--- START OF Exercise data ---
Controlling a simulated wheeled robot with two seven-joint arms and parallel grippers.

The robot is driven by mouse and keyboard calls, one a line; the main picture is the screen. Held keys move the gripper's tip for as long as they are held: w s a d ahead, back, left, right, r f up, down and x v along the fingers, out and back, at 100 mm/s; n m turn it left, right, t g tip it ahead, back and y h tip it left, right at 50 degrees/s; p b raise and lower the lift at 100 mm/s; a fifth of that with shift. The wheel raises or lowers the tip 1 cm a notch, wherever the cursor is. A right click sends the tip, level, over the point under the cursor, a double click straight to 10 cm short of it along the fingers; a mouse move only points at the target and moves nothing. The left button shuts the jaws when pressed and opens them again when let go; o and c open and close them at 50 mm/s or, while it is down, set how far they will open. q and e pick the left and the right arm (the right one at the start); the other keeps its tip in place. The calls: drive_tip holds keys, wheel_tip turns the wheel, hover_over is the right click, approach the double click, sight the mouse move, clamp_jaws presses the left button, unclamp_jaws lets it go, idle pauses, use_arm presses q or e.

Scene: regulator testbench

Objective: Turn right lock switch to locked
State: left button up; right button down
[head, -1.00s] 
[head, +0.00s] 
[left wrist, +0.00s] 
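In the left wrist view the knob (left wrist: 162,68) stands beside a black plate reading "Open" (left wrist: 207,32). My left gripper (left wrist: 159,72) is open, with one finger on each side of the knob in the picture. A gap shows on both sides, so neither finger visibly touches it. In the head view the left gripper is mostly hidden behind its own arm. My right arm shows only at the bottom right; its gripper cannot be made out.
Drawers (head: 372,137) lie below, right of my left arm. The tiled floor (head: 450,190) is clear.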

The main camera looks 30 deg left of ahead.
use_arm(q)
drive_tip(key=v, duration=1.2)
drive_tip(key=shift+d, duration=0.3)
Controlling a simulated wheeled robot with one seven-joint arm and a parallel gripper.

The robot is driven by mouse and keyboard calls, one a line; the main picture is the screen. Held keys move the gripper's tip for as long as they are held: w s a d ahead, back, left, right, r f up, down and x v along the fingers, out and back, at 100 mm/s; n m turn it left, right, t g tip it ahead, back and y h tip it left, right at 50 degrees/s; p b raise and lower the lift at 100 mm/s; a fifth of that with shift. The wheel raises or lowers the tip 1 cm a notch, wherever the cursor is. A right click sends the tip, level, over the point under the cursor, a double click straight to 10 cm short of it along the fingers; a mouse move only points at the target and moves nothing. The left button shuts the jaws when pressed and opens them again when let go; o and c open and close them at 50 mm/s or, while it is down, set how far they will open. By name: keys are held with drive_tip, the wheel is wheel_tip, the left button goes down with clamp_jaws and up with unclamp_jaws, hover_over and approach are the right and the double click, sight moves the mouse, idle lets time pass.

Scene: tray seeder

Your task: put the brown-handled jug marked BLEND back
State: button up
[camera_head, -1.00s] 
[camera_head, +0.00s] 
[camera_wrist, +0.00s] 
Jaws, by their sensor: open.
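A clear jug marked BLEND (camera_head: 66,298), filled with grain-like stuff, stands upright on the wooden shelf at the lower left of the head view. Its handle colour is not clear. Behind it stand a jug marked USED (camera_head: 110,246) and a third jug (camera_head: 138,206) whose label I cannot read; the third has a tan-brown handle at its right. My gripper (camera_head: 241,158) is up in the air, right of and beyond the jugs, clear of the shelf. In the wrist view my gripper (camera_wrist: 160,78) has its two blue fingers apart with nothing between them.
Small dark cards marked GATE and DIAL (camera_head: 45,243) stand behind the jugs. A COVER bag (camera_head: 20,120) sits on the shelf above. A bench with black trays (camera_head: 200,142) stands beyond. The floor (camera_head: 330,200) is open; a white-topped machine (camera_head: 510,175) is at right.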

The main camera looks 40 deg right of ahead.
--- END OF Exercise data ---
▶ [Problem description]:
Above is a listing; print exactly its lines from the one with "State: button up" through the one with "[camera_wrist, +0.00s]", and no other lines.

▶ [Task answer]:
State: button up
[camera_head, -1.00s] 
[camera_head, +0.00s] 
[camera_wrist, +0.00s] 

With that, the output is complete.